And I would think that a lot of people would argue with your assertion that Kerry is leaving his faith at the door by asserting something like that. I think Kerry would probably say, “My faith is what motivates me to say, ‘Listen, unless you’re concerned with the social justice side of Christianity rather than the moralism aspects of it, then your faith is dead.’” So I would like for you to respond to the assertion that maybe you’re mischaracterizing what Senator Kerry would say about his own faith.

REP. SOUDER: I agree somewhat with the dichotomy between Catholic and Protestant faith, and I do not put myself forward as a theological authority. I attended the University of Notre Dame graduate school but obviously didn’t go there for theology. I was in business. And my mom was raised Catholic so it’s not that I don’t understand the Catholic tradition. But I don’t believe that Senator Kerry was necessarily representing the Catholic tradition, either. I agree there are dichotomies and I agree that evangelicals in particular talk about the Bible more and personal salvation more. But I don’t believe it’s true that traditional Catholics don’t talk about the Bible, that they don’t believe in personal salvation, that they don’t believe that their faith is relevant in the public realm. I also don’t believe it’s true that Protestants don’t believe in works; in fact, if anything, sometimes we’re called too much works-oriented and believe that works save us.

In fact, I think it’s completely unfair to say that President Bush isn’t interested in justice. I, with Congressmen Portman and Tubbs Jones and Davis, just introduced a bill supported by the president – just like he said in his State of the Union address – on how we’re going to get better housing, better job rights, better vocational training for people coming out of the prisons. You can’t have a position that you’re going to put people into jail for violating the law, and long-term, they’re going to come back out, and if you don’t have a way to get them integrated back into society, we’re going to have a mess with the reentry population. We’ve lowered crime in the United States, but we’ve lowered crime by putting people in prison. Now that they’re coming out of prison, what are we going to do? Obviously you have to have faith and works.

The reason I made my comments is that Senator Kerry was saying “works,” but also that the works couldn’t be anchored in his faith, which is the actual dispute he is having with the bishops over communion and his stance on abortion.

I agree that there is a uniform within the Catholic faith that justice, capital punishment and other things are there in addition to abortion. But he is trying to some degree to take issues where a consensus hasn’t been reached – maybe that’s a way to say it. We have more or less a consensus on justice – maybe how to implement it is different – but on abortion, where a consensus hasn’t been reached, he is parking his faith at the door and saying, “You can’t bring faith into something where consensus hasn’t been reached.” And to do that is to not be able to argue the debate in religious terms, and that’s what I was addressing.

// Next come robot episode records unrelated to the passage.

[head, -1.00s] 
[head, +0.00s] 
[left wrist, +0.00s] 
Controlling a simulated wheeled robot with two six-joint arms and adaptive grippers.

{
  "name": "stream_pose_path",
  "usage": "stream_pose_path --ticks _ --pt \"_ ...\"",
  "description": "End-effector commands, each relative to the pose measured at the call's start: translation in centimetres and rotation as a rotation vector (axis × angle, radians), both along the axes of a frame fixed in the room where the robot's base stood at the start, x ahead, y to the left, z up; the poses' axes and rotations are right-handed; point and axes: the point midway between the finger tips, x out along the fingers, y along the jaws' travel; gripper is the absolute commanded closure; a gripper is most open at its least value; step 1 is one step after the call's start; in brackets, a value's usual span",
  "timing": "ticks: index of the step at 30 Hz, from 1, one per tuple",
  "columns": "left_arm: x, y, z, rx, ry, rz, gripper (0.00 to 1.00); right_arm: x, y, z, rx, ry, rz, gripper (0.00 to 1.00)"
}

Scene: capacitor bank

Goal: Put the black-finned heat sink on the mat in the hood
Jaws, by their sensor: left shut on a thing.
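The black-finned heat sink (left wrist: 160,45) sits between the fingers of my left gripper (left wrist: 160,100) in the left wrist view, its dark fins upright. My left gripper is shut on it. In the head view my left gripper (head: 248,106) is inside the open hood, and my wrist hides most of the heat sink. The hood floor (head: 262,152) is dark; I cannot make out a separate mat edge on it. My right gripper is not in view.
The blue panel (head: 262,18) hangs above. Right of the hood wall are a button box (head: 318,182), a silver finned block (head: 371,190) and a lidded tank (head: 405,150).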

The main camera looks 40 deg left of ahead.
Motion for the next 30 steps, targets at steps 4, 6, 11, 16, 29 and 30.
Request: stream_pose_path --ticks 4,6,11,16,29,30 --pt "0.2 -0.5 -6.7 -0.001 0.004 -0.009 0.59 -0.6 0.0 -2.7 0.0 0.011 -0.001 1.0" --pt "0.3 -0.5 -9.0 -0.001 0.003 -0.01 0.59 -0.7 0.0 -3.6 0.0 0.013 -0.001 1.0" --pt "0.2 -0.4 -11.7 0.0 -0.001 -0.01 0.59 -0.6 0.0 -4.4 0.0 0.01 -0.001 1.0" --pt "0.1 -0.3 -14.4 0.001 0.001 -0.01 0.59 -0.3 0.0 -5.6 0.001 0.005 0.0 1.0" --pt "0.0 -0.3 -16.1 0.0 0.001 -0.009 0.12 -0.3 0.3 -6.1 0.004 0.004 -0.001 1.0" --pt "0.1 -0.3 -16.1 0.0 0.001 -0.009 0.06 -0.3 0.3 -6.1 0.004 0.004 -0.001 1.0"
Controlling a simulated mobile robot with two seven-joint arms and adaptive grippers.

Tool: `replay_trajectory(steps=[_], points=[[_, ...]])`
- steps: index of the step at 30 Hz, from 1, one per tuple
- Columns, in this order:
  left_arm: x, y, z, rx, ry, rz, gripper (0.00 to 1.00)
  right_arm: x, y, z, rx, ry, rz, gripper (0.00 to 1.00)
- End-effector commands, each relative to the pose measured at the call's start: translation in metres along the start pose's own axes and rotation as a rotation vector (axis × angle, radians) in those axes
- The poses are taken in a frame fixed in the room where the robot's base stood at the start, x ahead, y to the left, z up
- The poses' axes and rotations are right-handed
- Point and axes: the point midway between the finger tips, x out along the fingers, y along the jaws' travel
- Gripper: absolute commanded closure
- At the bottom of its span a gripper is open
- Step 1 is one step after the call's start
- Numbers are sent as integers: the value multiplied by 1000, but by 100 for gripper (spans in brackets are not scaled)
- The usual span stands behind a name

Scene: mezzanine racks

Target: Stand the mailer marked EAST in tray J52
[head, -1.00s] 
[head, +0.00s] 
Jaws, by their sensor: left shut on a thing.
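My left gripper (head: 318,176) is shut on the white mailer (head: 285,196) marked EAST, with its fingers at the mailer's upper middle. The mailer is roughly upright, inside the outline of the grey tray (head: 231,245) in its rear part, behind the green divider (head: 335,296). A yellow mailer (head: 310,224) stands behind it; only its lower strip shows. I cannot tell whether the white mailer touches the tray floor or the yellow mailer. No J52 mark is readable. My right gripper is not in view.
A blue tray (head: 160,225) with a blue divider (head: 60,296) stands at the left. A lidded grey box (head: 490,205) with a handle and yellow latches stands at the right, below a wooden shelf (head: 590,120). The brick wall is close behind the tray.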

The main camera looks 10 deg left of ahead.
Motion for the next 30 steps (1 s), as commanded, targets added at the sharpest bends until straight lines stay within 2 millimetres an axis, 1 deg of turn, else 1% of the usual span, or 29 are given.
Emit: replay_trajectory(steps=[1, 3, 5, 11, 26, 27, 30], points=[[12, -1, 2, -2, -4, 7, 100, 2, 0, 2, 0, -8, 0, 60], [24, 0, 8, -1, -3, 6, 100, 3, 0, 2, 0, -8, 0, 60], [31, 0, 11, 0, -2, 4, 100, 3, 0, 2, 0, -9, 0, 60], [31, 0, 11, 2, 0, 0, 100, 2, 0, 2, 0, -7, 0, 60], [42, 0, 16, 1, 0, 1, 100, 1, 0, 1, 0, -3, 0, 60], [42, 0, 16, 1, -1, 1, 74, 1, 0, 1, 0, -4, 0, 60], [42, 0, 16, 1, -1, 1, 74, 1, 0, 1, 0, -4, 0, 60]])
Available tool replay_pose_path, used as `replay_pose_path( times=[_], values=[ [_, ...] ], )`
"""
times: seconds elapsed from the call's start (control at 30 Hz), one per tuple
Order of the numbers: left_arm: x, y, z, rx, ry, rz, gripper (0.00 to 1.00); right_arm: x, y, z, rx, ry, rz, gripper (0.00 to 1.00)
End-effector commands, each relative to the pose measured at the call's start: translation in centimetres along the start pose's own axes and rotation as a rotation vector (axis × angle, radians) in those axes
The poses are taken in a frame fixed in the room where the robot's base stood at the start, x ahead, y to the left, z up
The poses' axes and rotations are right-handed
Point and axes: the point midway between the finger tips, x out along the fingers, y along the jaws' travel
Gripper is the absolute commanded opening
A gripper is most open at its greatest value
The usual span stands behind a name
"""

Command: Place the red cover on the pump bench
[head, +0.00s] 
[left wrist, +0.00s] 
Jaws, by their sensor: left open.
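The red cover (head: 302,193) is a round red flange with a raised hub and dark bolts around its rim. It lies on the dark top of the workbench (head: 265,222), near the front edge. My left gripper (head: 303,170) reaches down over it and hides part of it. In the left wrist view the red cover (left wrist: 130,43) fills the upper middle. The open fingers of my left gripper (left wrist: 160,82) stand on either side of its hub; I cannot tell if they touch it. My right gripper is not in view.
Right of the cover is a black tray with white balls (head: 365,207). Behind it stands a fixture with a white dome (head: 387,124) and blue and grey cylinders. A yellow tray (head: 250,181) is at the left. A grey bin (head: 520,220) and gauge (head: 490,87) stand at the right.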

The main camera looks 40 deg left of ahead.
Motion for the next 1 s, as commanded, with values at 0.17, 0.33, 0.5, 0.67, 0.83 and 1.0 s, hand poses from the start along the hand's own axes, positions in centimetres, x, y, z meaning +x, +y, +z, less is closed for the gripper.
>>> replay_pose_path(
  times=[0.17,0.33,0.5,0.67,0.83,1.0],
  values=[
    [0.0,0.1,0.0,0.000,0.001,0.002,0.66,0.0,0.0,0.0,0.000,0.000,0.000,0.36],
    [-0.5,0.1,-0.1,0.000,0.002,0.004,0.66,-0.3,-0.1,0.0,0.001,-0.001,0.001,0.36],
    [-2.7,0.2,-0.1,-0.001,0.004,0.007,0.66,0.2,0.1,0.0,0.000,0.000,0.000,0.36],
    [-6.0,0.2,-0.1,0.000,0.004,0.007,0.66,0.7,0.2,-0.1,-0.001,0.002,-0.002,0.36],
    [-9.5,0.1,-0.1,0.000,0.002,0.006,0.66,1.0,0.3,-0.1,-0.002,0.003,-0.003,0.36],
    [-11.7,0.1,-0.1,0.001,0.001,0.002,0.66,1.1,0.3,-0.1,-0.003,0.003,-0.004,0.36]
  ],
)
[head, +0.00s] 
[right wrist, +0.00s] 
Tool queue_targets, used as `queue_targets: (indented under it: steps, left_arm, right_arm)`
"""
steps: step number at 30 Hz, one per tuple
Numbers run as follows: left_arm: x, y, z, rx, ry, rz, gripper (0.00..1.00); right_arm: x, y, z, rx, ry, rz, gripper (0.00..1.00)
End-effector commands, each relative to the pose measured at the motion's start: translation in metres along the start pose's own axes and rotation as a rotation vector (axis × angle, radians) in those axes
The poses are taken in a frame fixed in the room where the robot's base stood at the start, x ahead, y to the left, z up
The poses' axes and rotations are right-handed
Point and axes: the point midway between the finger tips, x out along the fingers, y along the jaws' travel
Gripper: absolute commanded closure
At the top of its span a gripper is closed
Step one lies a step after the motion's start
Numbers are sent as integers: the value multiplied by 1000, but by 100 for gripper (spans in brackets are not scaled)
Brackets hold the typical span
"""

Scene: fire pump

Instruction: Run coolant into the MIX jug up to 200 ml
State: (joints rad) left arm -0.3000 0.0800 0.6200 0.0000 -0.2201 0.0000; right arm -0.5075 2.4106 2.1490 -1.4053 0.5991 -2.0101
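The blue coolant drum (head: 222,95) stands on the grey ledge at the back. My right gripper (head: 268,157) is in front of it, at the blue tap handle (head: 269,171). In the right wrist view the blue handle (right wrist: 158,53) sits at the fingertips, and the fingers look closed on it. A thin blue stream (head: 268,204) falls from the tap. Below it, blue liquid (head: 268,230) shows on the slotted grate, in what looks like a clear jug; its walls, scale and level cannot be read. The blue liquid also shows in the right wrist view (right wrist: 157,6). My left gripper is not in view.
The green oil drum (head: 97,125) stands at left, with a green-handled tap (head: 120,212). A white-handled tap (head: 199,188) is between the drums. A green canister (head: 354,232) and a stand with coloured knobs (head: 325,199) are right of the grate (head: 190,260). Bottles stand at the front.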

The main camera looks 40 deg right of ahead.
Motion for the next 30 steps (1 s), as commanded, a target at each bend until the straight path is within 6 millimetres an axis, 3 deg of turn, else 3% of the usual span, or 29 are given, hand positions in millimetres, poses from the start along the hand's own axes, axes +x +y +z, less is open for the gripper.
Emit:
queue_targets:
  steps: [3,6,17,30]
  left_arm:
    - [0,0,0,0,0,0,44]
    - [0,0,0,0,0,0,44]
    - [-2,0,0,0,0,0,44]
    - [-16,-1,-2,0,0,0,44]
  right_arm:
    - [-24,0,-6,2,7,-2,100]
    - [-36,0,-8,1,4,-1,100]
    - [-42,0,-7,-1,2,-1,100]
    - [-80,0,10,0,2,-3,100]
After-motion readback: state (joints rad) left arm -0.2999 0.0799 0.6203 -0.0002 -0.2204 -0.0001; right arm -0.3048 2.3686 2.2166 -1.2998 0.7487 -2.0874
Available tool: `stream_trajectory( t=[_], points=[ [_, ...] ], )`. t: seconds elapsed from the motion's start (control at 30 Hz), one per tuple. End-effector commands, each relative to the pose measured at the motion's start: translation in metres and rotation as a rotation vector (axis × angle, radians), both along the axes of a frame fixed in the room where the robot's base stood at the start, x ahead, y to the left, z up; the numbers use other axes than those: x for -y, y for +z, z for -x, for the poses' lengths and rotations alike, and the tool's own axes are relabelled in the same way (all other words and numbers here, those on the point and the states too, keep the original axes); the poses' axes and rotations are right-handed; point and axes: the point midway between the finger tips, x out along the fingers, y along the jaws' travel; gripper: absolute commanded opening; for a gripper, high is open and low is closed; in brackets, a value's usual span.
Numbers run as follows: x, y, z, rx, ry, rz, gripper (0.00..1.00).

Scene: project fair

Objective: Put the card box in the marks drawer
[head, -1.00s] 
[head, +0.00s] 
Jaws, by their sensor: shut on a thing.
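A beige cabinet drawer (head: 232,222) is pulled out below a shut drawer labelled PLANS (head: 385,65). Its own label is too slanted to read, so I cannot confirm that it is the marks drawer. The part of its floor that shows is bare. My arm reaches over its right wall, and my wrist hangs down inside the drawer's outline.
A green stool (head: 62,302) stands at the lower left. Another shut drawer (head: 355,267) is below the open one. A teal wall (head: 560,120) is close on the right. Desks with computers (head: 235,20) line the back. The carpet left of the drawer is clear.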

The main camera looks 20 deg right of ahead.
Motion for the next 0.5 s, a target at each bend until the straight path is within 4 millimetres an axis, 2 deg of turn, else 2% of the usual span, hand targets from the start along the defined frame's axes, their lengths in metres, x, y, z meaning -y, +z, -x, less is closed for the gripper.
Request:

MR. LUGO: David, would you jump in on that – David Brooks, I mean. It’s a very interesting question – it’s not a matter of people bringing their religious beliefs to the public discussion; it’s how they articulate those beliefs. And there are some traditions, it seems to me, like the Roman Catholic tradition, as you mentioned, and perhaps the Jewish, that tend to appeal more to broader, natural-law kinds of arguments. Whereas evangelicals tend to appeal more explicitly to the scriptures and to what some would call more particularistic kinds of sources of authority. Is there anything to that? I mean, do the former have a better shot, as it were, at being heard and not being accused of importing religion into public life because of their broader, natural-law kinds of arguments?

MR. BROOKS: I guess they do – I guess I’ve just noticed that the major distinction in American politics is not between one religion and another; it’s between those who are religious and those who are not, and those who are just vaguely comfortable with that kind of talk and those who are vaguely uncomfortable with it. I even notice on our little panel here – I would say the distinction between the conservative center of this panel and the liberal fringes is – (Laughter.)

MR. DIONNE: Yeah, Luis set it up that way, just so you know.

MR. BROOKS: – I’ve noticed two differences of emphasis. The first is that my friends on the far left – and if you go all the way around the world, the farther left – (laughter) – have emphasized the spirit of humility that should come in –

MR. DIONNE: I thought you said that, David, too.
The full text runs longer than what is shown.